■ **REQUIREMENT**
Scan the material that follows. Copy every line containing the word "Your".

■ **LISTING**
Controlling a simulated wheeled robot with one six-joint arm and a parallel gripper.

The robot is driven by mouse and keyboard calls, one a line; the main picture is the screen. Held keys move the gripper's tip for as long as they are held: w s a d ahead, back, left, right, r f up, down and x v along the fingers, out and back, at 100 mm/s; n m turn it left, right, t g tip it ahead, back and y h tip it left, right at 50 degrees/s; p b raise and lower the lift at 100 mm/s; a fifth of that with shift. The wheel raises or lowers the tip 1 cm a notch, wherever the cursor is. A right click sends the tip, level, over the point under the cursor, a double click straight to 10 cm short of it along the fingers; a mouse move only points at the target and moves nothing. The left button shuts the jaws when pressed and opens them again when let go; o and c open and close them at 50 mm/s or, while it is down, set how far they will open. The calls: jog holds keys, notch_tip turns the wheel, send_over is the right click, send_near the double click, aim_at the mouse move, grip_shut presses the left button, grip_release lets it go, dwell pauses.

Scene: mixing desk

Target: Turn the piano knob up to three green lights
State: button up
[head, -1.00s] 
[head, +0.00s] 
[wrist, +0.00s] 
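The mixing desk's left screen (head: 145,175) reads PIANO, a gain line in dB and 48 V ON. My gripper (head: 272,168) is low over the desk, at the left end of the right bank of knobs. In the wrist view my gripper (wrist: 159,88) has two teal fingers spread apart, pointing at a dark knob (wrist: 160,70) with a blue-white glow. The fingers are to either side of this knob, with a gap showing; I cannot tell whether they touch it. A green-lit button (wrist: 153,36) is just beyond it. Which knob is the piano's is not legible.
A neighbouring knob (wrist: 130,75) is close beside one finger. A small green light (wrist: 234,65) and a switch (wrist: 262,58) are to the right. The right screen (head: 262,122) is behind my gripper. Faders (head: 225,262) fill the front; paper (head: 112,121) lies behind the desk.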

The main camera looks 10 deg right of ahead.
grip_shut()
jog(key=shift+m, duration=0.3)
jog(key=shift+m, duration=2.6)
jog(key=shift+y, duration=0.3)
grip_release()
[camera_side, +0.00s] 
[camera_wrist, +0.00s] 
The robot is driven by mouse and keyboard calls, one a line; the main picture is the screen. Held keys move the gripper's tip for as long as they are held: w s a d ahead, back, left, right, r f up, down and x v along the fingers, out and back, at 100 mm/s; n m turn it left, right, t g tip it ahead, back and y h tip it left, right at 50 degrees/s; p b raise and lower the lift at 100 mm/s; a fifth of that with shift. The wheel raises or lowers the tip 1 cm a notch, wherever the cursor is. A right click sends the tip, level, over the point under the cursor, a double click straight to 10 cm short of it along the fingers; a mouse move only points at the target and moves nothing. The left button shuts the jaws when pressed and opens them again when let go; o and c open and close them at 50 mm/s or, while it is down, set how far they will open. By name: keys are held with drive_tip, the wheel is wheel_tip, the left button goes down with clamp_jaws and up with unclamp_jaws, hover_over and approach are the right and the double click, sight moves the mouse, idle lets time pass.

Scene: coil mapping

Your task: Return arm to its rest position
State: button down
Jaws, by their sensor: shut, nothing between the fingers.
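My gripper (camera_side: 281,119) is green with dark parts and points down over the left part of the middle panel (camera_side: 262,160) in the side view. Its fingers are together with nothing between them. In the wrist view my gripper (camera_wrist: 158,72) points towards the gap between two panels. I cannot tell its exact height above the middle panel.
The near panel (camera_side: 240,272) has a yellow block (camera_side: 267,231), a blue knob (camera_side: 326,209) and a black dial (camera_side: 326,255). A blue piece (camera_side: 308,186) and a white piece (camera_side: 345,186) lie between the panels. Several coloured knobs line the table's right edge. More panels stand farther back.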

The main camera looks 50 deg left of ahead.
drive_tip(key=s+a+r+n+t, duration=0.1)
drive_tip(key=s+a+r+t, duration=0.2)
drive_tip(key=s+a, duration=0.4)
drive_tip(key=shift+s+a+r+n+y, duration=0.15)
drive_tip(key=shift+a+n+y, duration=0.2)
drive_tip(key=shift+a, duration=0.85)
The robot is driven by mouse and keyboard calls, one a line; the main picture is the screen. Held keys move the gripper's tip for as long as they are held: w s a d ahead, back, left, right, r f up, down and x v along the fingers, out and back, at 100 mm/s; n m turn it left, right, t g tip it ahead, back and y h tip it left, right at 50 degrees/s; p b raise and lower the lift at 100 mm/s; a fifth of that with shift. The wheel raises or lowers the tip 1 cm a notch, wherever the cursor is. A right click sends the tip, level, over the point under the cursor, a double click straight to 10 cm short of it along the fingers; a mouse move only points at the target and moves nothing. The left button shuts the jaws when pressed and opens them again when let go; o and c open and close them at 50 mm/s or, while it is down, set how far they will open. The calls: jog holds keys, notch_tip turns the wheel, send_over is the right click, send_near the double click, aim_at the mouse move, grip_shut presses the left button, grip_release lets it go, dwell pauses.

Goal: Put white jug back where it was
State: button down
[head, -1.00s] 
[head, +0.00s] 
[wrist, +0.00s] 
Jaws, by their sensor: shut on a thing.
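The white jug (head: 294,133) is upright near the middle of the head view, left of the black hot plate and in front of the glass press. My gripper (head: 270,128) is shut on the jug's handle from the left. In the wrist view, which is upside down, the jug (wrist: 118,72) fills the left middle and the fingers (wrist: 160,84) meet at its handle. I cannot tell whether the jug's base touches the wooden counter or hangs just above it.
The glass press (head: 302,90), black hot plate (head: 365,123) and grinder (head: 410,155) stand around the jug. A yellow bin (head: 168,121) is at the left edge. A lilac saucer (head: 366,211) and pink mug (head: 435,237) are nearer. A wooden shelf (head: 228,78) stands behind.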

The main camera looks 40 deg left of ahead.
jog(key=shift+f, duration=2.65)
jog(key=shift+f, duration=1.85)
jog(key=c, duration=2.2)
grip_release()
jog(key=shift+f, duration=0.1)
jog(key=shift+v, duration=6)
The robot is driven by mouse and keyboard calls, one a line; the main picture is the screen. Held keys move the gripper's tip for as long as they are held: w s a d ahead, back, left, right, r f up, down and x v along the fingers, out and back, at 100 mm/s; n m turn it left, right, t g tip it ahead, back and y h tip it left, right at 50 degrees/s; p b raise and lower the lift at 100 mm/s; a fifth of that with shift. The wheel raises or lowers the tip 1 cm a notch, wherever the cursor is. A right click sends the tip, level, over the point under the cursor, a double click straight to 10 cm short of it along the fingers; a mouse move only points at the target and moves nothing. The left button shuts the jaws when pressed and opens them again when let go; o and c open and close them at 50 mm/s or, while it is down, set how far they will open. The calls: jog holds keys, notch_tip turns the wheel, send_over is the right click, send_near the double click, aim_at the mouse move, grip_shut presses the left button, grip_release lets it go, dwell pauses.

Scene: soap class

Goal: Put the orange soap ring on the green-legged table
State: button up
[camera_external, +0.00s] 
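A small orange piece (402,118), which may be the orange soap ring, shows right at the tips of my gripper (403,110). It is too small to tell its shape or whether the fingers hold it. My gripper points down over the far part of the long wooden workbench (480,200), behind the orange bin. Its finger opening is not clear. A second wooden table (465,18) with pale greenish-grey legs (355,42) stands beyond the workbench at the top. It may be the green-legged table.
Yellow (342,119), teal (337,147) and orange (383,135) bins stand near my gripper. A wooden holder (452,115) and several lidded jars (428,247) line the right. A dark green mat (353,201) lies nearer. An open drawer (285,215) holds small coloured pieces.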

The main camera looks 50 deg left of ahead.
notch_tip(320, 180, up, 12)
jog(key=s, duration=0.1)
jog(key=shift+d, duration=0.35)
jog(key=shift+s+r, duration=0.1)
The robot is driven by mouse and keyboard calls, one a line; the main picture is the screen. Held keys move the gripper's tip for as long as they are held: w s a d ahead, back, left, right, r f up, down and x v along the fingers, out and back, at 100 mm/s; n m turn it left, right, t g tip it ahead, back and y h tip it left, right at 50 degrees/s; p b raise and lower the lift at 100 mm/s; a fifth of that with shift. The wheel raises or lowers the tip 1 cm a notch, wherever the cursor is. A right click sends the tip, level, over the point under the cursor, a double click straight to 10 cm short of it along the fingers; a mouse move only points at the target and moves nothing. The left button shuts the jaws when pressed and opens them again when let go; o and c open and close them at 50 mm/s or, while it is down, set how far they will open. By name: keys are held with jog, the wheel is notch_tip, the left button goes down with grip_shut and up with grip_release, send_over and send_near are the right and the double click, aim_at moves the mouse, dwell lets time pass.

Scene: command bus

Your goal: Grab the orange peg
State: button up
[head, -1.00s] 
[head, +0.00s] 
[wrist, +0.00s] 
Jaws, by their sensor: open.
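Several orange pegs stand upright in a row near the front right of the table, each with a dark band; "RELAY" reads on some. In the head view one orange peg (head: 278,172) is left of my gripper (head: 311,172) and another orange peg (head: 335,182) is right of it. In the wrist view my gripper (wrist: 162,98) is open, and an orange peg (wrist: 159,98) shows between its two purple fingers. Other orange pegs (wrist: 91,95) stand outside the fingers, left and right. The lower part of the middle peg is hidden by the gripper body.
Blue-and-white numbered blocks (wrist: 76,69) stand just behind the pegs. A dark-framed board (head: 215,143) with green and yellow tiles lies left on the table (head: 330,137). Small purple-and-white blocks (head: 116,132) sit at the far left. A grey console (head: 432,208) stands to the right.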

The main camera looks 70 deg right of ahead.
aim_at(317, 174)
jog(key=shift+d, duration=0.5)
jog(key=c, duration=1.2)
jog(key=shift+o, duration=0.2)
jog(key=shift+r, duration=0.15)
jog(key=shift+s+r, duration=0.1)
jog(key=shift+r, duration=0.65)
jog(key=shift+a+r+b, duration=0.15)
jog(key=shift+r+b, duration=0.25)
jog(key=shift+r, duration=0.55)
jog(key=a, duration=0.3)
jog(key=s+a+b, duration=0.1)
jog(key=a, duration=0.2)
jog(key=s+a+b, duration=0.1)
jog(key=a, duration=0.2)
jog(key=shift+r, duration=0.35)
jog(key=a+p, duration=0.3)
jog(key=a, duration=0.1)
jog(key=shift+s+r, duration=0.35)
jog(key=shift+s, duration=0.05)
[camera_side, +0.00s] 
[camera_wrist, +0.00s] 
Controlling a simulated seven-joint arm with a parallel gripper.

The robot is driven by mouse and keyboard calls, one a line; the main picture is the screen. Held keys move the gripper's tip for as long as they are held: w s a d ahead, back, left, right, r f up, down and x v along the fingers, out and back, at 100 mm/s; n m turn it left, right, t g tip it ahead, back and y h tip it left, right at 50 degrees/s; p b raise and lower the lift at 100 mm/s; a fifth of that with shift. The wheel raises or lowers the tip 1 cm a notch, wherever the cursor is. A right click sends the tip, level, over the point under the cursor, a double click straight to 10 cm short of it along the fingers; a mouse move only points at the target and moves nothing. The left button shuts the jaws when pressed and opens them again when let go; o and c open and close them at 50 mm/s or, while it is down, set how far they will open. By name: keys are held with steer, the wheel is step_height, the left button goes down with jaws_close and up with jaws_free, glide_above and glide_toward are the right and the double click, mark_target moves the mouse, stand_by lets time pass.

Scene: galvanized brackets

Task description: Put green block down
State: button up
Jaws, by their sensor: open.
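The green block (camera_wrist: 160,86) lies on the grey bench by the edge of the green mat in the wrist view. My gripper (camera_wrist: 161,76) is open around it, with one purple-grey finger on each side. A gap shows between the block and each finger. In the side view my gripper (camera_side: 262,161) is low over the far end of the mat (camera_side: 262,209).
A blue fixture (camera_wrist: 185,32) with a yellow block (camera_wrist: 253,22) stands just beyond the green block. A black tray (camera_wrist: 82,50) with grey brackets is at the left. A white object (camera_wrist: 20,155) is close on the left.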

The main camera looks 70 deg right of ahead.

■ **SOLUTION FOR THIS PROBLEM**
Your task: Return arm to its rest position
Your goal: Grab the orange peg

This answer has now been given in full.